La condensation entre les deux scripts du dévêtement – migratoire et matrimonial – est lisible dans le répertoire narratif quechua. Selon Scott (2019), les contes oraux constituent une ressource précieuse pour déchiffrer le texte caché des rapports de pouvoir : dans les Andes, incidemment, les contes sont parfois nommés « savoir caché » [34]. Enregistré par César Itier [35], le conte du « Lac gendre » fait partie du répertoire des « fiancés animaux » (Itier 2004) et élabore la conjugalité du point de vue féminin.
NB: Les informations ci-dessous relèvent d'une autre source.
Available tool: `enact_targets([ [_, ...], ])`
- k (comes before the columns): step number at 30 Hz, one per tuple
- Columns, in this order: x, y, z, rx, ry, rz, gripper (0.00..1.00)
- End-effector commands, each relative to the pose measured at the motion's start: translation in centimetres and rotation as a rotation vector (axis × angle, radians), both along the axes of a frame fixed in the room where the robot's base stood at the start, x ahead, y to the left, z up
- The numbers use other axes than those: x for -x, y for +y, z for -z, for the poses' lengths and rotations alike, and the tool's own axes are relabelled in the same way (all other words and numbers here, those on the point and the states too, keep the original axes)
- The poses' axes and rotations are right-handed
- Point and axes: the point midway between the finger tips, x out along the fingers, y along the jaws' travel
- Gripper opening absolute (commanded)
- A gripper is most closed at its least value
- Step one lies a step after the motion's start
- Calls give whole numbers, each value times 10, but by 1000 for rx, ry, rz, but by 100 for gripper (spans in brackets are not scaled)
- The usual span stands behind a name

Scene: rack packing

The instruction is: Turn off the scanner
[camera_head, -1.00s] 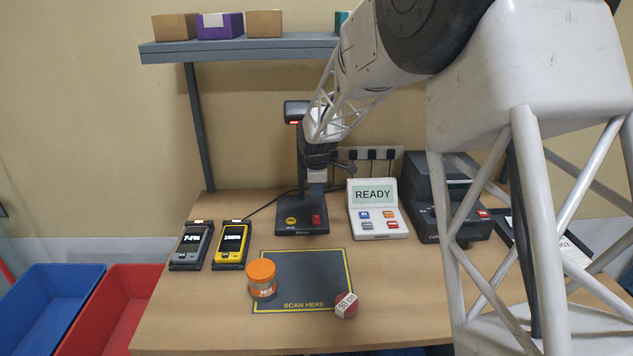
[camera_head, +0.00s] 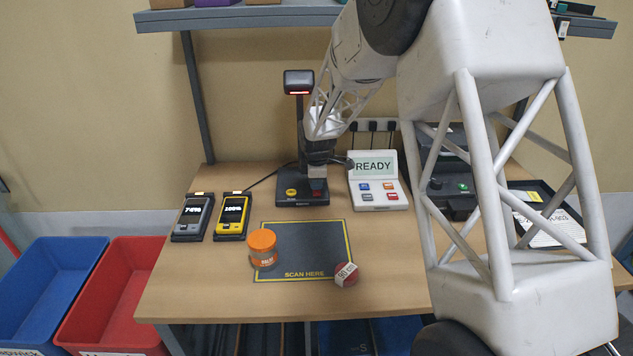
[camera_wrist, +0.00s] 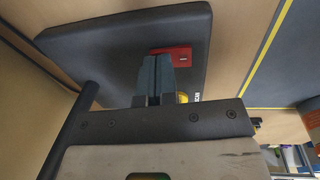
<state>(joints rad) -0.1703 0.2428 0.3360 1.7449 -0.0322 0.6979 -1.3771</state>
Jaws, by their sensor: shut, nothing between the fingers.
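The scanner is a dark stand with a head (camera_head: 298,80) on a post. A red light strip shows on the head's underside. Its flat base (camera_head: 290,200) carries a round yellow button (camera_head: 291,192) and a red switch (camera_head: 319,194). My gripper (camera_head: 317,182) is shut and empty, pointing down over the right part of the base. In the wrist view the closed fingertips (camera_wrist: 157,62) are at the near edge of the red switch (camera_wrist: 180,52). I cannot tell whether they touch it.
A white panel (camera_head: 374,197) reading READY stands just right of the base. Two handheld devices (camera_head: 192,217) stand left. An orange-lidded jar (camera_head: 263,255) and a red-and-white round item (camera_head: 345,274) are by the scan mat (camera_head: 308,237). A shelf (camera_head: 250,17) runs above.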

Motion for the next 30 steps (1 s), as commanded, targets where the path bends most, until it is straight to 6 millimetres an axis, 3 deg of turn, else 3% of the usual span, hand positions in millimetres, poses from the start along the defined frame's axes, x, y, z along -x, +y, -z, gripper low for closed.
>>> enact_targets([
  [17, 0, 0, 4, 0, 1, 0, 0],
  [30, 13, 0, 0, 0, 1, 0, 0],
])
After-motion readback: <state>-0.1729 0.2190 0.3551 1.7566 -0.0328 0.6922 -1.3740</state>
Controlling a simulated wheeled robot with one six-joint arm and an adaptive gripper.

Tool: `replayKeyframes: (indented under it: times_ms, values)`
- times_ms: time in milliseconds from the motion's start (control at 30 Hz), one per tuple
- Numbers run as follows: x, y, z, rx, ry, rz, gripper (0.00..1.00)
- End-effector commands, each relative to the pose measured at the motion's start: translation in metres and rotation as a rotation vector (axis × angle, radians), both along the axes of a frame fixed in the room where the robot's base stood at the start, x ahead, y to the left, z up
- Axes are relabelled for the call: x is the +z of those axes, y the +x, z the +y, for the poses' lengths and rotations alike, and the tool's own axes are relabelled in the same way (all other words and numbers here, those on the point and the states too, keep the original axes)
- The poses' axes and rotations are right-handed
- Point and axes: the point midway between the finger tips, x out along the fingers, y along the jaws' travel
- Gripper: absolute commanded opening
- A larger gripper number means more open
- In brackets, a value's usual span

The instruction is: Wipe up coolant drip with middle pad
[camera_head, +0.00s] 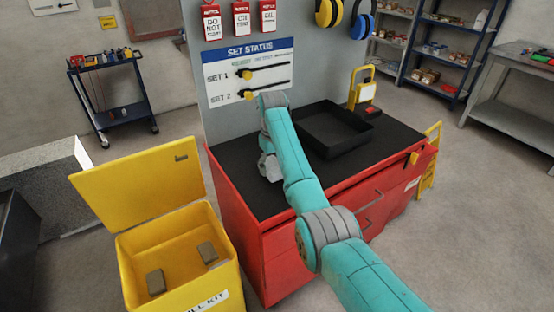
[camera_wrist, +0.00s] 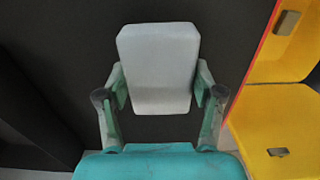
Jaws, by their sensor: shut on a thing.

Dans ce récit, la protagoniste, une jeune fille des communautés, s’éprend d’un « homme blanc des villes » qui s’avère être la divinité d’un lac au fond duquel, selon un motif andin répandu, il est possible de percevoir une ville. Un jour, la jeune fille va retrouver son fiancé dans les pâturages alors qu’elle est épiée par son père (qui soupçonne quelque chose à cause du type de bois, rare, que rapporte sa fille suite à ces rencontres). Les amants comprennent qu’ils sont épiés : le jeune homme s’échappe en direction du lac, talonné par la jeune fille. Cette course donne lieu au déshabillage progressif de la jeune fille qui lance ses vêtements à son père, du plus extérieur au plus interne, du tupu avec lequel elle noue son tissu à la chemise intérieure.
Chay chaypi tuputa wikch’umpun llihu winchata q’alata. Asta tatanqa chaykuna pallakuq pallakuq asta apanpuni, rinpuni. Asta hinaspa asta Tampillu nisqa chaytaqa llihu almillata wikch’umpunqa, ukhu almillata. Hinamantachari asta rinpuni chaykuna aparisqas kallpachakun tatanqa , hinaspas … Tulqaquchaman. Hinaspachari chay Tulqaqucha ukhupi pataman ñanqa pasan. Hinachari mistiqa pusaykurqupun quchámanqa. Chaymantari asta chinkarqukupun. | En chemin elle lui jeta le tupu, tout, la vincha, tout. Son père ramassait et ramassait ces choses, les portait et les suivait. Alors, arrivés à l’endroit qui s’appelle Tambillo, elle lui jeta sa chemise, sa chemise intérieure. Mais il continuait à les suivre en portant ces choses, il courait vers Tulqaqucha. Alors, au-dessus du creux de Tulqaqucha passe un chemin. Alors le blanc l’emmena à l’intérieur du lac. Après ça elle disparut. |
En se débarrassant de ses vêtements, la jeune fille condense deux actions. Premièrement, elle quitte sa maison et son statut de jeune fille vêtue par son père à qui elle rétribue ses vêtements (en lui disant « tes » vêtements) : elle se fiance. Deuxièmement, elle suit un habitant blanc des villes : elle migre. Cet exode explique sans doute que le déshabillage aille jusqu’à la semi-nudité – le conte n’évoque aucun rhabillage – selon l’idée des citadin·es dévêtu·es. Ainsi, quittant sa communauté jusqu’au lac, au fond duquel le père perçoit une ville, la jeune fille devient en même temps la fiancée du lac et une citadine dénudée.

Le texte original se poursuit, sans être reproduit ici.